You want madness? I’ll give you madness. How about not one, not two, but three no. 1 seeds in the NCAA’s field of hockey 16 falling to no. 4s before the tourney was 40 hours old this weekend? Or how about not one but two sweet 16 showdowns featuring tying goals scored with less than one second left in the game? Even better: Neither Billy Packer nor Dick Vitale was calling any of them.
All that college hockey produced before the weekend was half over was its most dramatic postseason in the history of the sport.
The fireworks started Friday afternoon in the East Regional — the very first game of the tourney. Fourth-seeded Air Force, whom I fancifully wrote of reaching the Frozen Four here last December, knocked off no.1-seeded Michigan 2-0. You could say that Michigan controlled play as a no. 1 seed should: they outshot the Falcons 16-3 in the first period, 11-5 in the second, and 16-5 in the third for a 43-13 mauling total on the shot counter. No matter. The Falcons had Andrew Volkening standing on his head in net. He started all 40 games Air Force had played through Friday — every single Falcons’ game this season — and boasted a 1.96 goals-against and a .920 save percentage. Heading into play on Saturday, Volkening, as Inside College Hockey noted, had not allowed a goal in his last three postseason games.

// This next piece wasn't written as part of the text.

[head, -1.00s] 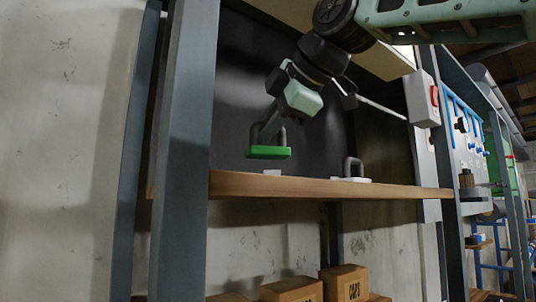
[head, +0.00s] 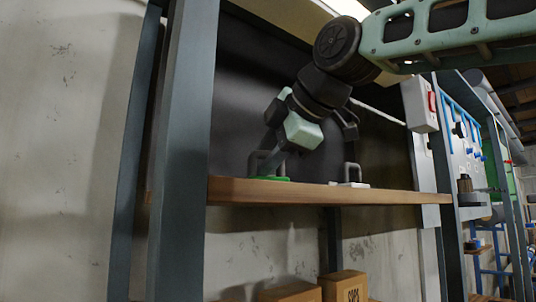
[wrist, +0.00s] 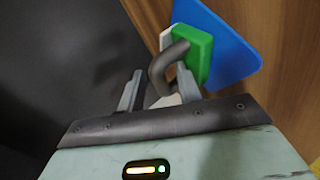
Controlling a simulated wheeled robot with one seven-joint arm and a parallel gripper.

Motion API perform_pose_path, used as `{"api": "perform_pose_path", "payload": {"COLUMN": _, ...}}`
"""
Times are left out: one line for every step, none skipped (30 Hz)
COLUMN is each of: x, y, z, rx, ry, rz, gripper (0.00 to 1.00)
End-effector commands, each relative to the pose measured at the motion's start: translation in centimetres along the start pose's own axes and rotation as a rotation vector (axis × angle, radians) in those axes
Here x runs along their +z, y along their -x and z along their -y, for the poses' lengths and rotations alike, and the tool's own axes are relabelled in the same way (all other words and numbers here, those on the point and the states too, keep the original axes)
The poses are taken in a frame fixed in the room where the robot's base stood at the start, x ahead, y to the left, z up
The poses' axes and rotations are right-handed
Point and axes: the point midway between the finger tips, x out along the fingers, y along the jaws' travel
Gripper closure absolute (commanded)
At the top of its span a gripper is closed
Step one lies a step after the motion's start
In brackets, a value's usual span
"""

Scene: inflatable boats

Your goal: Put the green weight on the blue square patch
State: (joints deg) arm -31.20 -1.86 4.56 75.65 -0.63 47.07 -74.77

By the time most of us had arrived in the press box for Friday night’s Caps-Lightning tilt at Verizon Center a second no. 1 seed was falling. Miami took down Denver 4-2 in the West Regional. This is the fourth year in a row that a no. 1 has fallen to a 4 since college hockey went to its 16-team field in 2003 (Notre Dame beat New Hampshire last year; UMass knocked off Clarkson in 2007; Miami bested New Hampshire, also in 2007; and Holy Cross, in what remains as perhaps the biggest stunner in the tourney’s history, bettered Minnesota in 2006). But for the first time ever, three no. 1s would get knocked off in their first game, as on Saturday Bemidji State pasted Notre Dame 5-1. The Irish were never in the game.
It wasn’t just Cinderella upsets that made for so memorable a start to this year’s tourney. A series of heart-stopping, last-second equalizing scores also birthed bedlam on Regional ice sheets across the country. Out West, third-seeded Princeton held a 4-2 lead over no. 2 Minnesota-Duluth . . . with under a minute to play. With their goalie pulled, the Bulldogs’ Jack Connolly scored with 39 seconds left to make it 4-3 Princeton. Then, unbelievably, they put home the equalizer with eight-tenths of a second to go, Evan Oberg the mobbed hero. Duluth would score while a man up in overtime to prevail 5-4. The St. Paul Pioneer Press Saturday morning called it “one of the most astonishing comebacks in college hockey history.”
You think eight-tenths of a second is last-second dramatic? It’s an eternity compared to the dagger New Hampshire hurled at North Dakota’s net Saturday afternoon. Like Minnesota-Duluth, the Wildcats were trailing by two goals deep in the third period, 5-3. After making it 5-4 and pulling their goalie with 75 seconds to go, they faced elimination with just 5.9 seconds to go and a draw in the Fighting Sioux end. Barry Melrose was calling the game’s color for ESPN, and noted that 5.9 seconds somewhat of an eternity in such a situation.
I guess. The Wildcats needed just about all of it to send the game in OT. Thomas Fortney scored on a scramble in front of the Sioux net with an unimaginable one-tenth of a second to play. Joe Finley and his teammates never recovered. Less than a minute in OT UNH converted a beautiful, one-timer, cross-ice ender to author yet another stunner of an outcome on a drama-laden weekend.
The “dull” ending took place between third-seeded Cornell and no. 2 Northeastern Saturday. The Big Red scored that game winner with 18 seconds to go.